*Recorded information:*
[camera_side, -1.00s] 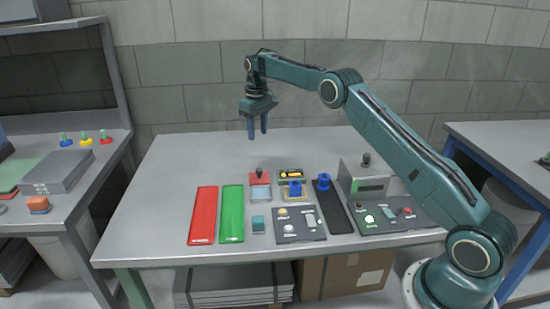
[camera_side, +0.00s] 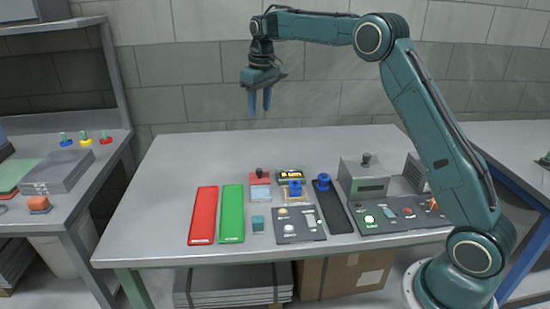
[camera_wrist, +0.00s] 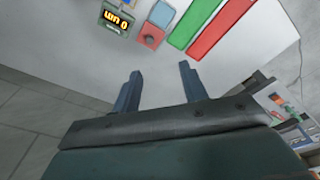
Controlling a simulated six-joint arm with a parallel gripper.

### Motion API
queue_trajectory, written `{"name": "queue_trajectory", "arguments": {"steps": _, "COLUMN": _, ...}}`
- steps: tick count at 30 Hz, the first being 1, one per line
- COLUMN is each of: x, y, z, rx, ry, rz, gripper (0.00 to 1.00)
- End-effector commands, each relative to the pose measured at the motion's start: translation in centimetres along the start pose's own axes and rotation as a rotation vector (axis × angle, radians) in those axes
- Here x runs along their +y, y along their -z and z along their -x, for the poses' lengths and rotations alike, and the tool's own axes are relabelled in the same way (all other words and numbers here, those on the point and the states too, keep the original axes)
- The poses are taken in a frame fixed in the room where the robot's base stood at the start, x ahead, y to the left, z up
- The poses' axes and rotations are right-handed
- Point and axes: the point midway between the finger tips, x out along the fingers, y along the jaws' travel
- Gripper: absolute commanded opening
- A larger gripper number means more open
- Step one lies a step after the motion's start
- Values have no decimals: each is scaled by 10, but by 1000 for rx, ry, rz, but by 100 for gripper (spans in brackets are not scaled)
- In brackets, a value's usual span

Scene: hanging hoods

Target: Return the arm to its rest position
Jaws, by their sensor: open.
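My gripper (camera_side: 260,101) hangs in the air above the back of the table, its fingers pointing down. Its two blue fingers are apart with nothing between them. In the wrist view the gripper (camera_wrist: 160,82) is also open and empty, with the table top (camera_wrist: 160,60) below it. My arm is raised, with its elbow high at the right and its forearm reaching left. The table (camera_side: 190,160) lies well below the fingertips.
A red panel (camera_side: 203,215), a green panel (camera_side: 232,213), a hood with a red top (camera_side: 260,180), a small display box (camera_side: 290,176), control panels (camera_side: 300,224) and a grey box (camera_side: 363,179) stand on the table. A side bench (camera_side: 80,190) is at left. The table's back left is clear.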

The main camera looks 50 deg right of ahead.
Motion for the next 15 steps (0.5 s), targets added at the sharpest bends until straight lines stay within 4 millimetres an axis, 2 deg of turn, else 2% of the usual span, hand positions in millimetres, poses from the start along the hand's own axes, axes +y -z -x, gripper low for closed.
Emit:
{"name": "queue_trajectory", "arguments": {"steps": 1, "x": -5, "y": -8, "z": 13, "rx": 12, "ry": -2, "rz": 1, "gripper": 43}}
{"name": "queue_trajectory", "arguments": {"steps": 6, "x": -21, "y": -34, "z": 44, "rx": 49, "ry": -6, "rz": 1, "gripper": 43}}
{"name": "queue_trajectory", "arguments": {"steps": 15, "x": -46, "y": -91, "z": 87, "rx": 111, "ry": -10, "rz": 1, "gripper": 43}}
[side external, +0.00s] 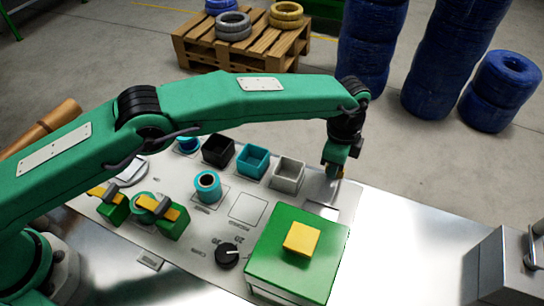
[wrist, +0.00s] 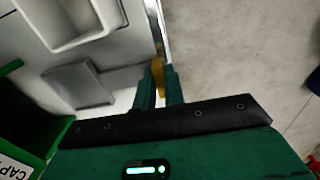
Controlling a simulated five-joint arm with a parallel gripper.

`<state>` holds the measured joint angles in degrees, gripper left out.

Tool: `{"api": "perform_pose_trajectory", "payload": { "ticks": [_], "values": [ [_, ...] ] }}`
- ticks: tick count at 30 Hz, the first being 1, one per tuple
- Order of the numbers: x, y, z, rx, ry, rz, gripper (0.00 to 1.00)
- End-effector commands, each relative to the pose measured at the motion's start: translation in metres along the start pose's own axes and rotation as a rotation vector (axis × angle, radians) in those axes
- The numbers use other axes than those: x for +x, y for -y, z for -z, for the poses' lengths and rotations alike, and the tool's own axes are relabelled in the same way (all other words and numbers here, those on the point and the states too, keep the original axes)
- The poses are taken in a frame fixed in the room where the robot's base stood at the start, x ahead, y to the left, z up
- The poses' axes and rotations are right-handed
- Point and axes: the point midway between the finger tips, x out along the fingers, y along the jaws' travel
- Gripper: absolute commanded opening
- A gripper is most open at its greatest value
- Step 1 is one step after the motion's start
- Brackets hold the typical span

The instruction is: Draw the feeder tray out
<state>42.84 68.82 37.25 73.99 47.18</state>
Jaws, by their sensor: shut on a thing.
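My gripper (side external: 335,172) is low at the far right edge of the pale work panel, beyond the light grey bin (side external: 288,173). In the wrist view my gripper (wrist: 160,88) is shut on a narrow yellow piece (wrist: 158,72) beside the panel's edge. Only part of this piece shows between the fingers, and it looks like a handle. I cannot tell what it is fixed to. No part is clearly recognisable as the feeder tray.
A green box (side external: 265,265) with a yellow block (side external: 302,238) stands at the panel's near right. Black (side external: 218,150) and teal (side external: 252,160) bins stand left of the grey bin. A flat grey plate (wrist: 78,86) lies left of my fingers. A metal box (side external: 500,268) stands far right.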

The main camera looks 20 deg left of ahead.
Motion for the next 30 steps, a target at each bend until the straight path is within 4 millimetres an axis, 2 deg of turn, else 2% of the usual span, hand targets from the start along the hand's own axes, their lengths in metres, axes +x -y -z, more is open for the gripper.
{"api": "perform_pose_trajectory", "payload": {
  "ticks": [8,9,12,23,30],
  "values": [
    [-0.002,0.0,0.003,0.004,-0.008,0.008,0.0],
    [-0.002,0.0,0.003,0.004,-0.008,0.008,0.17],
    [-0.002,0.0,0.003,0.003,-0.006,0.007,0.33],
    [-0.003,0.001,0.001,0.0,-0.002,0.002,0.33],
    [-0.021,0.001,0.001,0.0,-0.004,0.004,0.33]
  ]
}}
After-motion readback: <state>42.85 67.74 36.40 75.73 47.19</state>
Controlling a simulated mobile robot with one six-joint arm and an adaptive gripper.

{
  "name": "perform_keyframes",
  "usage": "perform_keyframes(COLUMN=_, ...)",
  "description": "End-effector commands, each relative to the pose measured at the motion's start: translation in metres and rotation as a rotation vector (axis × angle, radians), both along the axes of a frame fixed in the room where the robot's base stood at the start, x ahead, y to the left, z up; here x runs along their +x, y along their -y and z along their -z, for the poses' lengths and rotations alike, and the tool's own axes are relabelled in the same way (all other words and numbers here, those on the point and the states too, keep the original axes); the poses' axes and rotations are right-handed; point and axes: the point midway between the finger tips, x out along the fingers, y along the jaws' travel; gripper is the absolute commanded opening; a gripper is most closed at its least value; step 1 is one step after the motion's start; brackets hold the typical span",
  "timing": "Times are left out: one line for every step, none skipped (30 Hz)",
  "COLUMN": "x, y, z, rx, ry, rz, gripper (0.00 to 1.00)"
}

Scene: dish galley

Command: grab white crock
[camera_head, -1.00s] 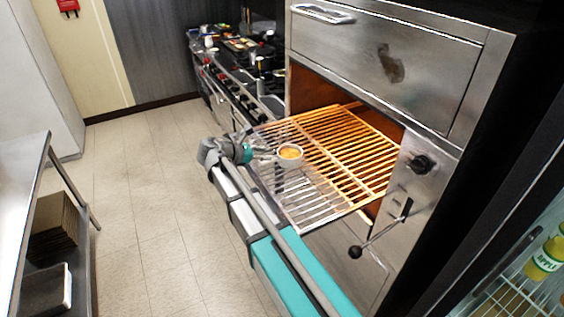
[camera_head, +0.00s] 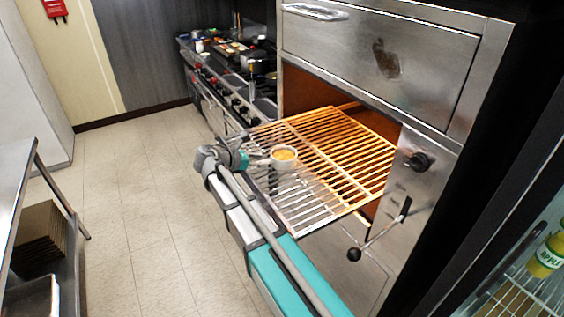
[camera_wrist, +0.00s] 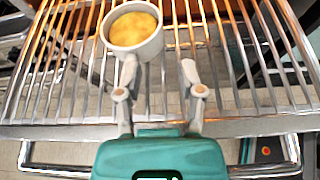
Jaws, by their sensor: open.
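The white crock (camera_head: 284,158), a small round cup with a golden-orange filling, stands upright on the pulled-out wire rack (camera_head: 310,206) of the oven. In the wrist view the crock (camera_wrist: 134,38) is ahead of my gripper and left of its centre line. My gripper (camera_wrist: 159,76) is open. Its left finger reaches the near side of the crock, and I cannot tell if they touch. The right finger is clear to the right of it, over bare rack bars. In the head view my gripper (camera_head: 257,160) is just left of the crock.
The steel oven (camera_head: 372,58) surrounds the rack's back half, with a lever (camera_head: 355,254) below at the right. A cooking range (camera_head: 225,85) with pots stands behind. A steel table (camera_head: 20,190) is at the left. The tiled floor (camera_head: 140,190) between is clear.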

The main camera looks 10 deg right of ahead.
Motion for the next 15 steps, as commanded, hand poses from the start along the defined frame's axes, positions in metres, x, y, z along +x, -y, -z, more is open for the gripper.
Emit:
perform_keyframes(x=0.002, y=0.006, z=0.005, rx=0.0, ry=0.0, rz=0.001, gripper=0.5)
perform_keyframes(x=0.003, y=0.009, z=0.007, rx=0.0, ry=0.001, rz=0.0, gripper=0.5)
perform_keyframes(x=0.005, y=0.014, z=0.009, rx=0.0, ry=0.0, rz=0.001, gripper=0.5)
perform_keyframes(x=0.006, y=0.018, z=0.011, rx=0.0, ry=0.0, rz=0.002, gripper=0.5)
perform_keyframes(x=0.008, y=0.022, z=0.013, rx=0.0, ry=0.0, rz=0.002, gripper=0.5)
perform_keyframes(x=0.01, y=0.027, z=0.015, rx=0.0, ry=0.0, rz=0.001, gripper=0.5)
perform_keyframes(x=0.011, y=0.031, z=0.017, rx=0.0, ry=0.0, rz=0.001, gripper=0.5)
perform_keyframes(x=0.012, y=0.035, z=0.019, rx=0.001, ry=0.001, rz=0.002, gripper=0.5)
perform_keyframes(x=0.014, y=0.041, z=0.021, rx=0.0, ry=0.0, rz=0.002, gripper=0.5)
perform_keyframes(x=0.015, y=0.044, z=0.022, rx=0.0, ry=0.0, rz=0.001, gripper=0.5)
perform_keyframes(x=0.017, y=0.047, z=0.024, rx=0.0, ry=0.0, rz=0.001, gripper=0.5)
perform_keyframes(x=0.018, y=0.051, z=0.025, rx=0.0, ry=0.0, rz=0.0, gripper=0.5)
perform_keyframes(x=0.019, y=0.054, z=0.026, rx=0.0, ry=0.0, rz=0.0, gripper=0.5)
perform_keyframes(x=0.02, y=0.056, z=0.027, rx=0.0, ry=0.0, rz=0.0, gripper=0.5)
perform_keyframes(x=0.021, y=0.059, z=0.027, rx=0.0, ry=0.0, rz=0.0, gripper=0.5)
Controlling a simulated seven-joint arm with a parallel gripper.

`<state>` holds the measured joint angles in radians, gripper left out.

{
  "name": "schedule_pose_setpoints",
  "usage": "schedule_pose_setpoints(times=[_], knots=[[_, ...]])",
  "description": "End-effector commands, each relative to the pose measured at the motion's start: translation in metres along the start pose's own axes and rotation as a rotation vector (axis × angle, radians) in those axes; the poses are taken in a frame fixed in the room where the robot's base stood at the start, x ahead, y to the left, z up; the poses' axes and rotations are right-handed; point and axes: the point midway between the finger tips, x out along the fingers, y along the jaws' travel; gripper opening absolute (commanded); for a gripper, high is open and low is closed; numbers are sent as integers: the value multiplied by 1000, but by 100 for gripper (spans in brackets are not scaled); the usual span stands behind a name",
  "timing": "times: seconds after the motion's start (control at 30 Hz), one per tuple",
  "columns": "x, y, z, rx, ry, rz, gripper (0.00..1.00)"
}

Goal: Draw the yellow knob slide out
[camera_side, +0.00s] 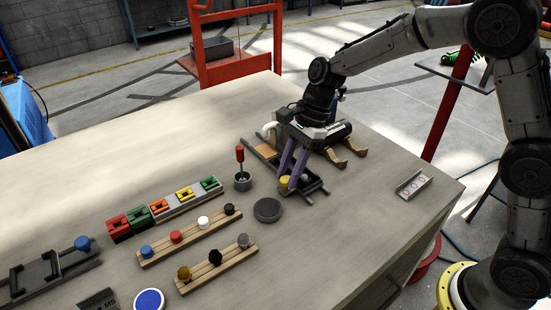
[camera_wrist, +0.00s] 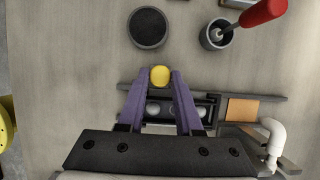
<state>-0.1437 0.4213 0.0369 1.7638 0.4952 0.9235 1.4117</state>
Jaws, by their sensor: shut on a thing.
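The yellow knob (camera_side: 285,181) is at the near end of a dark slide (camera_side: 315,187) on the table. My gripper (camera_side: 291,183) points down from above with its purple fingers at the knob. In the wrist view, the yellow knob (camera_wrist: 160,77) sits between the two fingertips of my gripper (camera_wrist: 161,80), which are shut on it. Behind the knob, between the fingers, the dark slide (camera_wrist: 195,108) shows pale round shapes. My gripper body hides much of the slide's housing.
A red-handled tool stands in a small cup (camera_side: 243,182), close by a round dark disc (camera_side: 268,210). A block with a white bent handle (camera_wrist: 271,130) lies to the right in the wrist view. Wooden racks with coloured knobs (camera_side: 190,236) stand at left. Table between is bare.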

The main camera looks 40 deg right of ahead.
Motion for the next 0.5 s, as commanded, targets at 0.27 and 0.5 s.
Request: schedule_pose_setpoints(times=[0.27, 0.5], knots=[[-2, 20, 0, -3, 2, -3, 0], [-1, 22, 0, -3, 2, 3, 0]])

*Problem to solve:*
In the data above, please extract the lines from the first one through the line with "translation in centimetres", exactly, and keep pictures out.

*Answer to the exercise:*
[camera_side, -1.00s] 
[camera_side, +0.00s] 
[camera_wrist, +0.00s] 
Controlling a simulated six-joint arm with a parallel gripper.

### Motion API
queue_trajectory, written `{"name": "queue_trajectory", "arguments": {"steps": _, "COLUMN": _, ...}}`
- steps: tick count at 30 Hz, the first being 1, one per line
- COLUMN is each of: x, y, z, rx, ry, rz, gripper (0.00 to 1.00)
- End-effector commands, each relative to the pose measured at the motion's start: translation in centimetres along the start pose's own axes and rotation as a rotation vector (axis × angle, radians) in those axes

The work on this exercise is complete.